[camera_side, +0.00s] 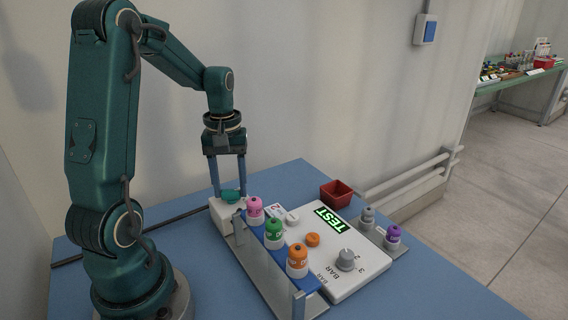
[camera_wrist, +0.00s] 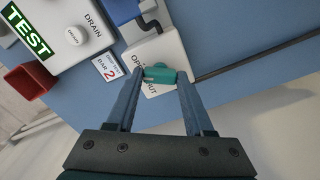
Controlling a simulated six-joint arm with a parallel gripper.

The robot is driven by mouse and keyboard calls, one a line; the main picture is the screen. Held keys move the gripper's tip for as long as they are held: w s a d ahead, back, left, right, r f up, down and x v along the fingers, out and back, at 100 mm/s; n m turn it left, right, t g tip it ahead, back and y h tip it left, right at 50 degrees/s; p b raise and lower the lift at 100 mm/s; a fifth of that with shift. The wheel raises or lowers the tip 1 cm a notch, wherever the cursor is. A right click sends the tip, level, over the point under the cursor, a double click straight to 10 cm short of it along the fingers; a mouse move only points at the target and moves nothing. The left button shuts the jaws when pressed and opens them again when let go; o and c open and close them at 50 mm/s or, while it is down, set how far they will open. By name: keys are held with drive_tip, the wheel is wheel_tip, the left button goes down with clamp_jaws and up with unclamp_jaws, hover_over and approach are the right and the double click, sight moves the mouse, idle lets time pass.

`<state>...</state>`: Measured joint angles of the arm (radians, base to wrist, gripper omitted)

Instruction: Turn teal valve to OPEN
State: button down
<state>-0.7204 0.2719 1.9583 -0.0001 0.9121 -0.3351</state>
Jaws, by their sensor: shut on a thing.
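In the wrist view the teal valve (camera_wrist: 160,74) lies crosswise between my fingertips, over printed lettering that is partly hidden; "OP" and "UT" can be read. My gripper (camera_side: 229,194) points down and is shut on the valve, one finger at each end. The wrist view also shows my gripper (camera_wrist: 160,76) touching it on both sides. Which mark the handle points to, I cannot tell.
Pink (camera_side: 255,208), green (camera_side: 273,229) and orange (camera_side: 297,257) bottles stand in a rack close by. A white panel (camera_side: 345,279) carries a TEST display (camera_side: 327,220) and a grey knob (camera_side: 346,259). A red box (camera_side: 336,194) sits behind.

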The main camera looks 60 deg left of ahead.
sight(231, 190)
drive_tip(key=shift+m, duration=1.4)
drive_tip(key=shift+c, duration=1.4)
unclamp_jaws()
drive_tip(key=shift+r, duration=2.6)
..............................
● SHORT EXERCISE
Copy every line of the data word for word, omitting the images.

● COMPLETED EXERCISE
[camera_side, +0.00s] 
[camera_wrist, +0.00s] 
Controlling a simulated six-joint arm with a parallel gripper.

The robot is driven by mouse and keyboard calls, one a line; the main picture is the screen. Held keys move the gripper's tip for as long as they are held: w s a d ahead, back, left, right, r f up, down and x v along the fingers, out and back, at 100 mm/s; n m turn it left, right, t g tip it ahead, back and y h tip it left, right at 50 degrees/s; p b raise and lower the lift at 100 mm/s; a fifth of that with shift. The wheel raises or lowers the tip 1 cm a notch, wherever the cursor is. A right click sends the tip, level, over the point under the cursor, a double click straight to 10 cm short of it along the fingers; a mouse move only points at the target and moves nothing. The left button shuts the jaws when pressed and opens them again when let go; o and c open and close them at 50 mm/s or, while it is down, set how far they will open. By name: keys are held with drive_tip, the wheel is wheel_tip, the left button goes down with clamp_jaws and up with unclamp_jaws, hover_over and approach are the right and the double click, sight moves the mouse, idle lets time pass.

`<state>...</state>`: Measured joint angles of the arm (radians, base to wrist, gripper omitted)

Instruction: Turn teal valve to OPEN
State: button down
<state>-0.7204 0.2719 1.9583 -0.0001 0.9121 -0.3351</state>
Jaws, by their sensor: shut on a thing.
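In the wrist view the teal valve (camera_wrist: 160,74) lies crosswise between my fingertips, over printed lettering that is partly hidden; "OP" and "UT" can be read. My gripper (camera_side: 229,194) points down and is shut on the valve, one finger at each end. The wrist view also shows my gripper (camera_wrist: 160,76) touching it on both sides. Which mark the handle points to, I cannot tell.
Pink (camera_side: 255,208), green (camera_side: 273,229) and orange (camera_side: 297,257) bottles stand in a rack close by. A white panel (camera_side: 345,279) carries a TEST display (camera_side: 327,220) and a grey knob (camera_side: 346,259). A red box (camera_side: 336,194) sits behind.

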The main camera looks 60 deg left of ahead.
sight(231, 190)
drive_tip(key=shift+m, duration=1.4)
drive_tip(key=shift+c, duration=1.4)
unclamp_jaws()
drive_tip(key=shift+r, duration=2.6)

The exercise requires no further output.